The first Williamsport-area team to advance to the series since 1969 has captured the attention of central Pennsylvania. Blue "Keystone" T-shirts were being sold at roadside stands around Williamsport, and electronic signboards wished good luck to the "Big Blue Machine."
No such luck Thursday night.
The teams exchanged high-fives and fist-bumps at home plate before Pennsylvania players trotted back to their dugout, still serenaded by chants of "Keystone" by proud friends and family.
"It's hard to explain. The crowd has been absolutely amazing," manager Bill Garbrick said. The players "might not experience anything like that the rest of their lives."

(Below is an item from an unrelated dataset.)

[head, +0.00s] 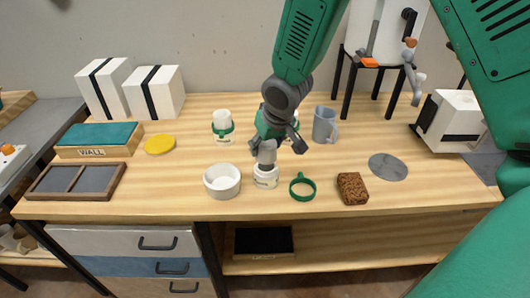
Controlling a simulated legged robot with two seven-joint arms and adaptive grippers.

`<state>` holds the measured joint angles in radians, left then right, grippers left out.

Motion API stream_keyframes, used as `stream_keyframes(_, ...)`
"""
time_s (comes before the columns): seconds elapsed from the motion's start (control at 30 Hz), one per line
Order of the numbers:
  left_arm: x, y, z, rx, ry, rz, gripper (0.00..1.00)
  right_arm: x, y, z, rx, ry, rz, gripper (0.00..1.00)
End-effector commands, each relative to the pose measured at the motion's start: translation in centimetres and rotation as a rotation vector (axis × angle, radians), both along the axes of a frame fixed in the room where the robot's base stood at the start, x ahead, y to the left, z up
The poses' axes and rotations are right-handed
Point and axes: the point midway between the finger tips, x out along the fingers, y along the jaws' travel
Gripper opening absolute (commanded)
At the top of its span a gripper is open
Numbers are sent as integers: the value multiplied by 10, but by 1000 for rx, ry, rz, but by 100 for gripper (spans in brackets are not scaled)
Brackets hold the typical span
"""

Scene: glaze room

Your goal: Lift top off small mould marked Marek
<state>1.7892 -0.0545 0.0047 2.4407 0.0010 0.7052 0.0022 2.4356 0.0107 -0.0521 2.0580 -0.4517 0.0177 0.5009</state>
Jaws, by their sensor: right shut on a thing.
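A small white mould (265,181) with dark lettering, too small to read, stands near the front middle of the table in the head view. My right gripper (267,154) reaches down from above and is shut on its top, a paler grey part between the fingers. I cannot tell whether the top is apart from the lower part. A second white mould (222,124) with a green band stands behind to the left. A third banded mould is mostly hidden behind my right gripper. My left gripper is not in view.
A white bowl (222,181) stands close left of the mould. A brown sponge-like block (352,189), a grey disc (388,166) and a grey mug (325,125) are to the right. A yellow disc (160,145) and a divided tray (117,184) are left.

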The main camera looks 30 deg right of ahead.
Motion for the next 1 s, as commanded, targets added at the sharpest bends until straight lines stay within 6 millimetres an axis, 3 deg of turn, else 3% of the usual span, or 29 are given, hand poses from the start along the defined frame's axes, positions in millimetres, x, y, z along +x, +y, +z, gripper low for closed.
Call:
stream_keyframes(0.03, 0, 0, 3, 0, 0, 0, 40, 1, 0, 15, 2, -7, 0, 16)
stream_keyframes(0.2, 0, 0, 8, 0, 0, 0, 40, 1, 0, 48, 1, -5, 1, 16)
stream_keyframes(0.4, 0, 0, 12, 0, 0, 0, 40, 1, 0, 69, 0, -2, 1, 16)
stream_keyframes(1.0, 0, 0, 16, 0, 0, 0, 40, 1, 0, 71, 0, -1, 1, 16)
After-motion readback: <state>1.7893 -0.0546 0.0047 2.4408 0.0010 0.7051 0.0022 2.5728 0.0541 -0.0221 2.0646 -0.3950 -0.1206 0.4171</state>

Instead, it's California advancing to the U.S. title game for a rematch with undefeated Montana.
Pennsylvania hitters managed just three singles off Danner, who effectively mixed a heater that hit 77 mph with an off-speed pitch that had batters off-balance.
Pinch hitter Ryo Takada tacked on an insurance run with an RBI double in the fourth.
Japan 9, Venezuela 6
Seconds after the ball left his bat in the third inning, Yoshiki Suzuki raised his right arm in celebration and admired his opposite-field blast just over the left-field wall.
Then he did it again in the fifth in a game that had the makings of a blowout before Maracay, Venezuela, rallied late.
Venezuela had the tying run at the plate with one out in the sixth after Yonny Hernandez's RBI single, but reliever Gaishi Iguchi struck out the last two hitters to finally allow Hamamatsu City, Japan, to celebrate and eliminate Venezuela.
Japan's berth Saturday in the international final is secure thanks in large part to the long ball.
Kazuto Takakura added a three-run homer in the fourth for Japan. It was his first-ever home run for the 12-year-old Takakura, and his teammates toasted him at the plate by raising both his arms in victory as if a prize-fighter following a title-winning bout.
"We are from Japan so we don't have much power. Ask the players," Japan manager Akihiro Suzuki, no relation to Yoshiki, joked with a chuckle. "That's why we reacted like that. We were all very happy for him."
Ken Igeta had an RBI double in the third before Suzuki belted the first of his two homers. Doing his best impression of slugger David Ortiz, the left-handed Suzuki watched in awe at the plate as the ball clear the 225-foot wall.
Hiroyasu Sugiura, 12, was so excited that he bolted out of the dugout and raced toward home, nearly beating the happy Suzuki to the plate.
"Both times, I was just trying to hit the ball to center," Suzuki said.
Not quite, but Japan will gladly take the two shots to left just the same.
After Iguchi's game-ending strikeout, Japan's players briefly exchanged handshakes and pats on the back before lining up on the third-base line to exchange handshakes with Venezuela, a Little League tradition.
Venezuela trailed 8-0 before finally solving Japan pitching in the fifth. Elio Narvaez highlighted a five-run inning with a two-run blast to right with two outs to cut the deficit to three runs.
"Our bats didn't come today. Our rally was too late," manager Gustavo Narvaez said through interpreter Edwardo Caraballo about his nephew. "Japan is a very good team, they fouled off a lot of pitches and wore down our pitchers."